* RECORDED DATA:
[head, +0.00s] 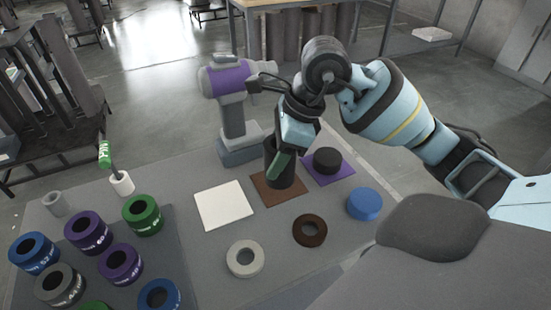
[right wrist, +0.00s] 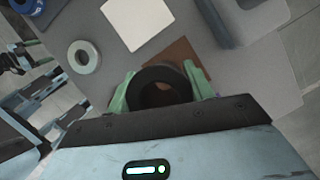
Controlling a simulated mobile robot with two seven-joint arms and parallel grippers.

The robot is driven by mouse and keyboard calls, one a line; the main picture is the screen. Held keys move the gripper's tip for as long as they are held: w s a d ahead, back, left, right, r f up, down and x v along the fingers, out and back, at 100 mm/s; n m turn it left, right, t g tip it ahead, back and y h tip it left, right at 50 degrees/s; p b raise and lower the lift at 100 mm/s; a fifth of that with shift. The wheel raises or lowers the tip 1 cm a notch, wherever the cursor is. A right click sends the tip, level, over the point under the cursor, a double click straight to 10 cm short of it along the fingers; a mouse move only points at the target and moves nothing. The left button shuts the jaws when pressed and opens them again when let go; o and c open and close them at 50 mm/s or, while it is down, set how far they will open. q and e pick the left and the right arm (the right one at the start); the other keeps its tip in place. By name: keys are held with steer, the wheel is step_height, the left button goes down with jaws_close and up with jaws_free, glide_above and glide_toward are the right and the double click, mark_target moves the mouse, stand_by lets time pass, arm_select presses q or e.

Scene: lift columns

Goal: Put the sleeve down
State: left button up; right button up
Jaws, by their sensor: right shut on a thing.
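The sleeve is a dark, hollow cylinder (head: 291,181) at the middle of the head view, upright over a brown square mat (head: 265,187). Its lower end looks to be at the mat, but I cannot tell if it bears on it. My right gripper (head: 279,163) comes down from above and is shut on the sleeve. In the right wrist view the sleeve's open ring top (right wrist: 160,74) sits between the two green fingers (right wrist: 160,92), with the brown mat (right wrist: 184,50) behind it. My left gripper is not in view.
A white square mat (head: 223,206) lies left of the sleeve. A purple mat (head: 343,176) with a black round piece (head: 326,160) lies right. A purple-grey device (head: 238,120) stands behind. A brown ring (head: 310,230), a pale ring (head: 244,259) and a blue disc (head: 364,204) lie in front.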

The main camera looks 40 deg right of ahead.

* THE TASK: Using the data above, repeat exactly the lines that begin at the line with "Scene: lift columns" and end at the line with "State: left button up; right button up", both ends included.

* SOLUTION TO THIS PROBLEM:
Scene: lift columns

Goal: Put the sleeve down
State: left button up; right button up

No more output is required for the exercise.